• _Exercise brief_
The required result is the exact run of lines beginning at the one containing "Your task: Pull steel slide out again" and ending at the last line of the entries.

┄┄┄┄┄┄

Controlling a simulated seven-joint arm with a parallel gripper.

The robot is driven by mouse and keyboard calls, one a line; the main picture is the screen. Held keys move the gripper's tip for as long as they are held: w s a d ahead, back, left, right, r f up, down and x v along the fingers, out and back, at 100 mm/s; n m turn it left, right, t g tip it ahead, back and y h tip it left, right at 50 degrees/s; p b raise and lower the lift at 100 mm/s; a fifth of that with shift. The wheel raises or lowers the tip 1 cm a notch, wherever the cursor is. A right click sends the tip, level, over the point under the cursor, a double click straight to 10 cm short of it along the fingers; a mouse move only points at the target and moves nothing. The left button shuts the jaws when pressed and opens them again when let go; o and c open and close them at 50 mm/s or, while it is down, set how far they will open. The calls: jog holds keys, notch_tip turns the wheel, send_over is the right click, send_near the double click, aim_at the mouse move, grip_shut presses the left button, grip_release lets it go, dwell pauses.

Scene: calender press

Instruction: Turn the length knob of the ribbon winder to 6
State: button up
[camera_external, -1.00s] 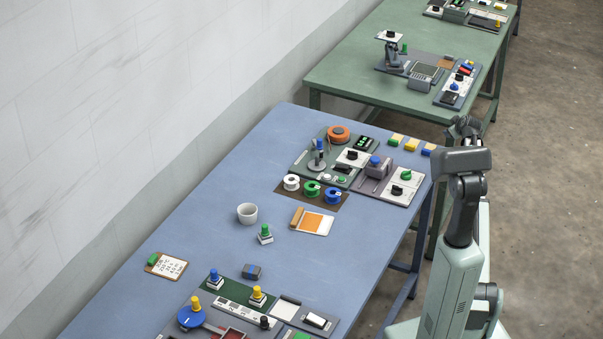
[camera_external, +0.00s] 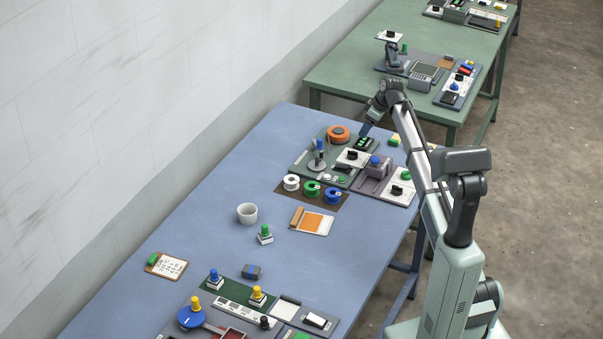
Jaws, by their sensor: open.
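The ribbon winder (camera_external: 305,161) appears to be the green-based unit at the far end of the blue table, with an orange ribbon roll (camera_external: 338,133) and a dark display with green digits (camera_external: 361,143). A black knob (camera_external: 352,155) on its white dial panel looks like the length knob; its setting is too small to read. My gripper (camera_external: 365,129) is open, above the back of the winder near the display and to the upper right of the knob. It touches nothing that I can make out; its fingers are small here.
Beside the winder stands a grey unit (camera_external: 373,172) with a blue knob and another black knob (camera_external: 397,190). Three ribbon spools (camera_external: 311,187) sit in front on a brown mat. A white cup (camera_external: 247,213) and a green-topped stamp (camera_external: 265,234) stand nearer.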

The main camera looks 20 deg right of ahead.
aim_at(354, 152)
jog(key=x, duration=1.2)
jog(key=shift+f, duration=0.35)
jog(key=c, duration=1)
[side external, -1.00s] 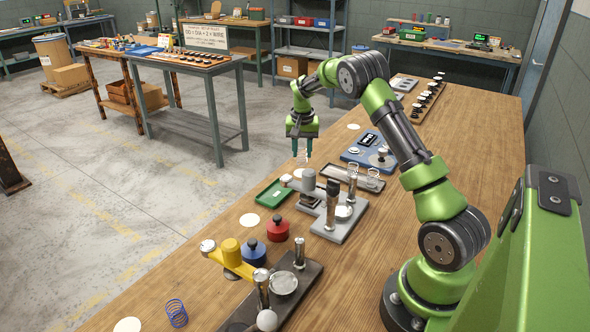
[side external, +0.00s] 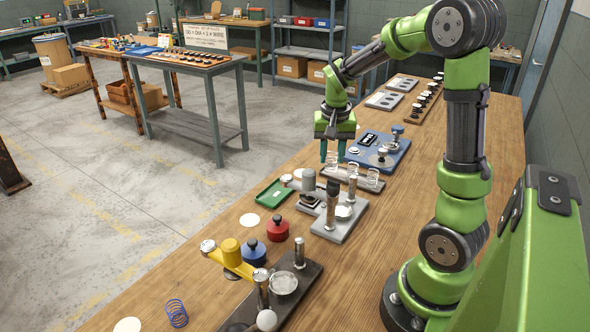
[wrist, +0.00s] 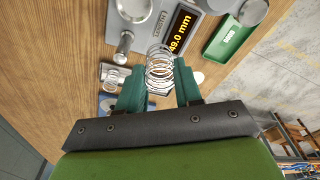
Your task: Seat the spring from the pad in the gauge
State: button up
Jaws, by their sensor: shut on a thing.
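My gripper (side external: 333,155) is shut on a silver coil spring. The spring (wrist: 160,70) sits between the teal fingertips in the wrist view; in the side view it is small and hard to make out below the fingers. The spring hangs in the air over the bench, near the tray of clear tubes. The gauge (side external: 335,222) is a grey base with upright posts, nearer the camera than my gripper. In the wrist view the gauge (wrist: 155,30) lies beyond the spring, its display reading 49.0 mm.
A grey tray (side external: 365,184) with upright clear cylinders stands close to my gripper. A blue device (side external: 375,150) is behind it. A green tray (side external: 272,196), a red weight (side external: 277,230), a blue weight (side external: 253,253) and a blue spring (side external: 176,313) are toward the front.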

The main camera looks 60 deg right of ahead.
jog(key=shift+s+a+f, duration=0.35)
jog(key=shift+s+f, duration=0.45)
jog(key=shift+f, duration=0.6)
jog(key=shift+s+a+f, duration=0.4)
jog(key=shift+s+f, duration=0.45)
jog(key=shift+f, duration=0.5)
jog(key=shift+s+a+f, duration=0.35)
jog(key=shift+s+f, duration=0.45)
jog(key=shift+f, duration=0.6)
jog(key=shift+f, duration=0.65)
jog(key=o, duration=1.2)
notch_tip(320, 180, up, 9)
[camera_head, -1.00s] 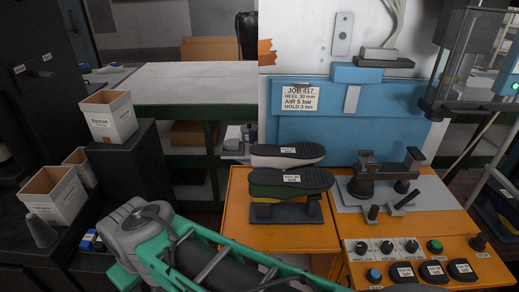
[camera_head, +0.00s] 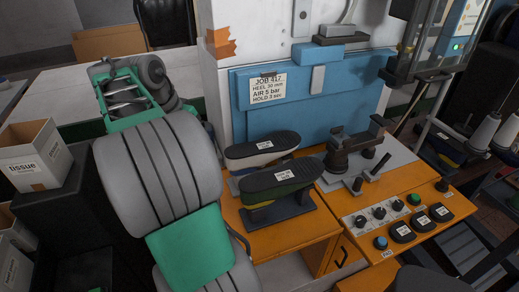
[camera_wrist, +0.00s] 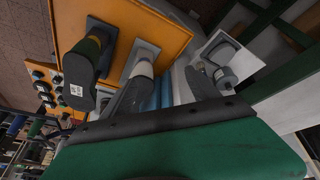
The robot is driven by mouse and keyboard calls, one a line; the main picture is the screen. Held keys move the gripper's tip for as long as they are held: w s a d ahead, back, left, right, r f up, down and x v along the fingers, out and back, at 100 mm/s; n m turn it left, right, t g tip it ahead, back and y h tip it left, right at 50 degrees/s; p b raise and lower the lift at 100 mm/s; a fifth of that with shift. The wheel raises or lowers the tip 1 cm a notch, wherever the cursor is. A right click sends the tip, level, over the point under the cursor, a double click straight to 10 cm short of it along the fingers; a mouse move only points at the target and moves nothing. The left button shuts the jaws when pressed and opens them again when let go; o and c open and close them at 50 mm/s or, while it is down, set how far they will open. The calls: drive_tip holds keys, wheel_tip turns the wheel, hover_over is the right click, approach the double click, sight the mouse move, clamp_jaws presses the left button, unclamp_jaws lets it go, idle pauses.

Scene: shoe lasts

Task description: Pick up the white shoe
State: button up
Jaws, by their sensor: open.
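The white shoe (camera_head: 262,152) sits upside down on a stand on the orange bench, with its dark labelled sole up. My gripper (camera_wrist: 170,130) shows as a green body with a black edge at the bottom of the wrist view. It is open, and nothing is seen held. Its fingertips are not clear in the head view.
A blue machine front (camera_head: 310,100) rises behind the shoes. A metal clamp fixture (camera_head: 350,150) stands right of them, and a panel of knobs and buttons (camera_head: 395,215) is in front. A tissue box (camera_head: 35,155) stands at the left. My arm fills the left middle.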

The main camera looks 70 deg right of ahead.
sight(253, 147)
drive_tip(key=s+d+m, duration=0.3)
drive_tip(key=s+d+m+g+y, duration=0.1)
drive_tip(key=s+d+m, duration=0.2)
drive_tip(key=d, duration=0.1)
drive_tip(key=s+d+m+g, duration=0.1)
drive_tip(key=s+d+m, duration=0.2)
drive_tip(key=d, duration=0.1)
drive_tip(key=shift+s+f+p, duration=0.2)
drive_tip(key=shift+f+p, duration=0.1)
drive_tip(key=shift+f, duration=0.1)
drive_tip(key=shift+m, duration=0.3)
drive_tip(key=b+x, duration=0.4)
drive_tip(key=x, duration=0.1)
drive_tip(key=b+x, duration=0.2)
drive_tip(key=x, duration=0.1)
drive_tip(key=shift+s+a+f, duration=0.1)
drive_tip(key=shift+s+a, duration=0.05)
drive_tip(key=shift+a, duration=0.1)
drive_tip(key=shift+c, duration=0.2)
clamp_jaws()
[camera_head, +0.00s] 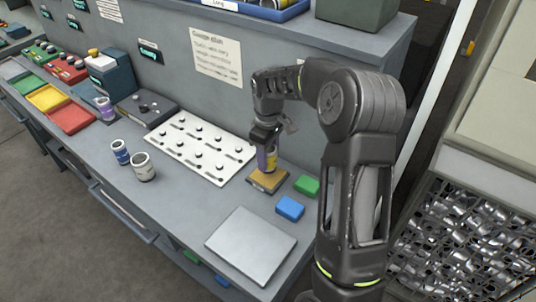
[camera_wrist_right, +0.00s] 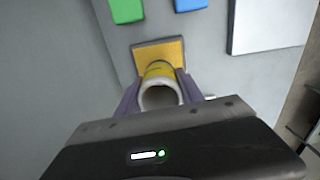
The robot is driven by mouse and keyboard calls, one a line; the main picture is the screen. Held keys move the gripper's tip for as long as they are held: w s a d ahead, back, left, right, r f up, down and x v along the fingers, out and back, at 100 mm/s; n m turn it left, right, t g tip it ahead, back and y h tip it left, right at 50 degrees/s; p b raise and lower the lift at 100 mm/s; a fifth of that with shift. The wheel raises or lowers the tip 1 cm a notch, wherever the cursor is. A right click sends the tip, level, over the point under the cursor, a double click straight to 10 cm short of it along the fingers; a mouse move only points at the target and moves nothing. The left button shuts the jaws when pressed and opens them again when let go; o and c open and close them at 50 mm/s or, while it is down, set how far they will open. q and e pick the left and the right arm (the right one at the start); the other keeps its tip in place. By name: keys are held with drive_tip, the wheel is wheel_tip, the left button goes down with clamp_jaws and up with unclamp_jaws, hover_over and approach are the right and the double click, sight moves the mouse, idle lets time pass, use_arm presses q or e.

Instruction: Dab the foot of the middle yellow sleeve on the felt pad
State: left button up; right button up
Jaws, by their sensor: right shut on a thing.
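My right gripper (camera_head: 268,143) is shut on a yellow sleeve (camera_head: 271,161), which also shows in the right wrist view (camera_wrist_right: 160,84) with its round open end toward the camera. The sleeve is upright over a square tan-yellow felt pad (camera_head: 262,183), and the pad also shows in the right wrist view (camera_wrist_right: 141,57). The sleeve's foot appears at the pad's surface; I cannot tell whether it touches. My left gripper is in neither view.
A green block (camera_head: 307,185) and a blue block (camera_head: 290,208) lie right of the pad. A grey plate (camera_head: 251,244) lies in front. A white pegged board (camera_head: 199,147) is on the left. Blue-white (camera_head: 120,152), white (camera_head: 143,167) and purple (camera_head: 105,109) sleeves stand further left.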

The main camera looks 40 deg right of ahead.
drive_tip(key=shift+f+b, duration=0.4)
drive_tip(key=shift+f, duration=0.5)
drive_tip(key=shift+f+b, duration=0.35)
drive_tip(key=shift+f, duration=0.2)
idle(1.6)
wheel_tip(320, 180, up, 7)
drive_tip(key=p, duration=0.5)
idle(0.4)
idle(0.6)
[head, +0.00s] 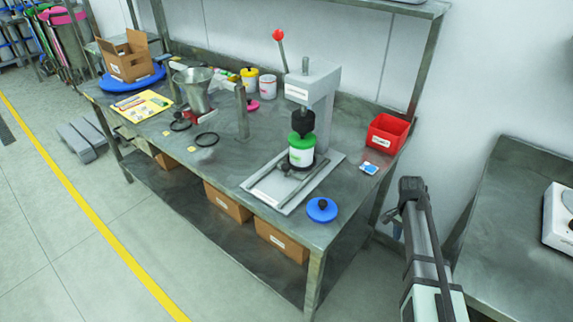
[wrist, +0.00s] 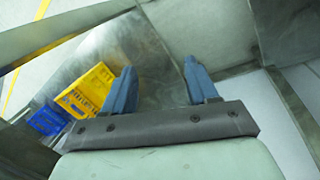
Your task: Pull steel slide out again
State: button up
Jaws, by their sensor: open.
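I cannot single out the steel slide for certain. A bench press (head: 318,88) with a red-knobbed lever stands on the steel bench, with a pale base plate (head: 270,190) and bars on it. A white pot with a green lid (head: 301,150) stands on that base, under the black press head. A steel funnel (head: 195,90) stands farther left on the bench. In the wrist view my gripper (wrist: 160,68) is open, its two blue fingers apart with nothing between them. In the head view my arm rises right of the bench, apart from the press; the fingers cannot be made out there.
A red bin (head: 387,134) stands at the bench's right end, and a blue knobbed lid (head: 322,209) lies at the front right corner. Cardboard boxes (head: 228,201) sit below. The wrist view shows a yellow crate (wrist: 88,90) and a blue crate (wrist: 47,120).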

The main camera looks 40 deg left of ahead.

┄┄┄┄┄┄

• _Exercise output_
Your task: Pull steel slide out again
State: button up
Jaws, by their sensor: open.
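I cannot single out the steel slide for certain. A bench press (head: 318,88) with a red-knobbed lever stands on the steel bench, with a pale base plate (head: 270,190) and bars on it. A white pot with a green lid (head: 301,150) stands on that base, under the black press head. A steel funnel (head: 195,90) stands farther left on the bench. In the wrist view my gripper (wrist: 160,68) is open, its two blue fingers apart with nothing between them. In the head view my arm rises right of the bench, apart from the press; the fingers cannot be made out there.
A red bin (head: 387,134) stands at the bench's right end, and a blue knobbed lid (head: 322,209) lies at the front right corner. Cardboard boxes (head: 228,201) sit below. The wrist view shows a yellow crate (wrist: 88,90) and a blue crate (wrist: 47,120).

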The main camera looks 40 deg left of ahead.

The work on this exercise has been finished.